* MATERIAL
+ + + +
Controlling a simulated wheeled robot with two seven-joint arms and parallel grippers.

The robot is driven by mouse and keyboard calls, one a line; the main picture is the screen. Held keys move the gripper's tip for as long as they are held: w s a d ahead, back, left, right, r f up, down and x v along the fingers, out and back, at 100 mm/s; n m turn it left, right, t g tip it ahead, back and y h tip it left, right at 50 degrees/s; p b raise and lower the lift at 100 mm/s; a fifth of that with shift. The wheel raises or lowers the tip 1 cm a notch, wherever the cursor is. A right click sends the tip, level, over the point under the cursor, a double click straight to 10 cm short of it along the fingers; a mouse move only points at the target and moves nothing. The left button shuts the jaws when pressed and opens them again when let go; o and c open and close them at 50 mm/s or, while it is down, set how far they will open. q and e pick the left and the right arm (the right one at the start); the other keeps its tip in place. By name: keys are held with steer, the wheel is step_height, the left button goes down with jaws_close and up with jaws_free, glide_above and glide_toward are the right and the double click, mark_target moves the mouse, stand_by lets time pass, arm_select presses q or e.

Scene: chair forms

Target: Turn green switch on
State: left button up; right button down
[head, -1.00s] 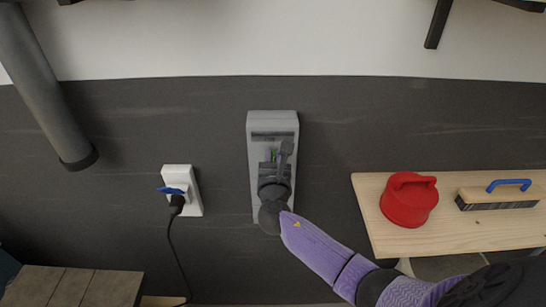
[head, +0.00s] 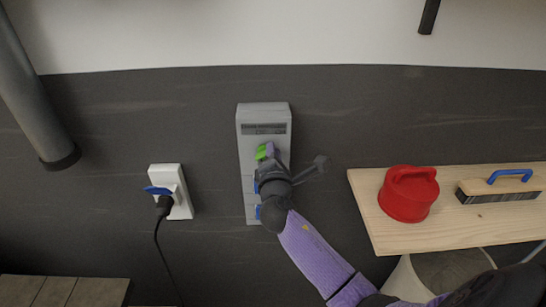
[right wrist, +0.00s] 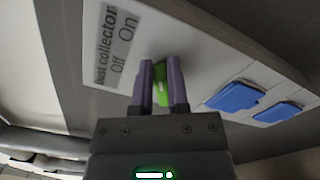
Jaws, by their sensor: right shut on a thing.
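The green switch (head: 261,152) is on a grey box (head: 245,165) fixed to the dark wall. In the right wrist view the green switch (right wrist: 161,90) is between the two purple fingers of my right gripper (right wrist: 161,82), which are closed on it. My right gripper (head: 268,150) covers much of the box's lower part in the head view. A label (right wrist: 118,42) beside the switch reads "Dust collector", "Off" and "On". I cannot tell which position the switch is in. My left gripper is not in view.
Two blue socket covers (right wrist: 232,97) are on the same box. A white outlet (head: 182,205) with a black plug and cable is to the left. A wooden shelf (head: 385,235) at right holds a red lidded container (head: 408,194) and a brush (head: 500,190). A grey pipe (head: 35,105) hangs at left.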

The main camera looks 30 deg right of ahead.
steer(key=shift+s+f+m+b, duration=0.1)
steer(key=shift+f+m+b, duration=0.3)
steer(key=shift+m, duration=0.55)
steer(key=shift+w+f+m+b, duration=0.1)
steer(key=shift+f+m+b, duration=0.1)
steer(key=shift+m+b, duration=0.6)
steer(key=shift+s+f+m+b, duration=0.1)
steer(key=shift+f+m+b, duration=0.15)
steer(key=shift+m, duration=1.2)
+ + + +
* REQUIREMENT
Copy out each line exactly, without the pictures.

* SOLUTION FOR THIS TASK
Controlling a simulated wheeled robot with two seven-joint arms and parallel grippers.

The robot is driven by mouse and keyboard calls, one a line; the main picture is the screen. Held keys move the gripper's tip for as long as they are held: w s a d ahead, back, left, right, r f up, down and x v along the fingers, out and back, at 100 mm/s; n m turn it left, right, t g tip it ahead, back and y h tip it left, right at 50 degrees/s; p b raise and lower the lift at 100 mm/s; a fifth of that with shift. The wheel raises or lowers the tip 1 cm a notch, wherever the cursor is. A right click sends the tip, level, over the point under the cursor, a double click straight to 10 cm short of it along the fingers; a mouse move only points at the target and moves nothing. The left button shuts the jaws when pressed and opens them again when let go; o and c open and close them at 50 mm/s or, while it is down, set how far they will open. q and e pick the left and the right arm (the right one at the start); the other keeps its tip in place. By name: keys are held with steer, the wheel is step_height, the left button goes down with jaws_close and up with jaws_free, glide_above and glide_toward are the right and the double click, mark_target moves the mouse, stand_by lets time pass, arm_select presses q or e.

Scene: chair forms

Target: Turn green switch on
State: left button up; right button down
[head, -1.00s] 
[head, +0.00s] 
[right wrist, +0.00s] 
Jaws, by their sensor: right shut on a thing.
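The green switch (head: 261,152) is on a grey box (head: 245,165) fixed to the dark wall. In the right wrist view the green switch (right wrist: 161,90) is between the two purple fingers of my right gripper (right wrist: 161,82), which are closed on it. My right gripper (head: 268,150) covers much of the box's lower part in the head view. A label (right wrist: 118,42) beside the switch reads "Dust collector", "Off" and "On". I cannot tell which position the switch is in. My left gripper is not in view.
Two blue socket covers (right wrist: 232,97) are on the same box. A white outlet (head: 182,205) with a black plug and cable is to the left. A wooden shelf (head: 385,235) at right holds a red lidded container (head: 408,194) and a brush (head: 500,190). A grey pipe (head: 35,105) hangs at left.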

The main camera looks 30 deg right of ahead.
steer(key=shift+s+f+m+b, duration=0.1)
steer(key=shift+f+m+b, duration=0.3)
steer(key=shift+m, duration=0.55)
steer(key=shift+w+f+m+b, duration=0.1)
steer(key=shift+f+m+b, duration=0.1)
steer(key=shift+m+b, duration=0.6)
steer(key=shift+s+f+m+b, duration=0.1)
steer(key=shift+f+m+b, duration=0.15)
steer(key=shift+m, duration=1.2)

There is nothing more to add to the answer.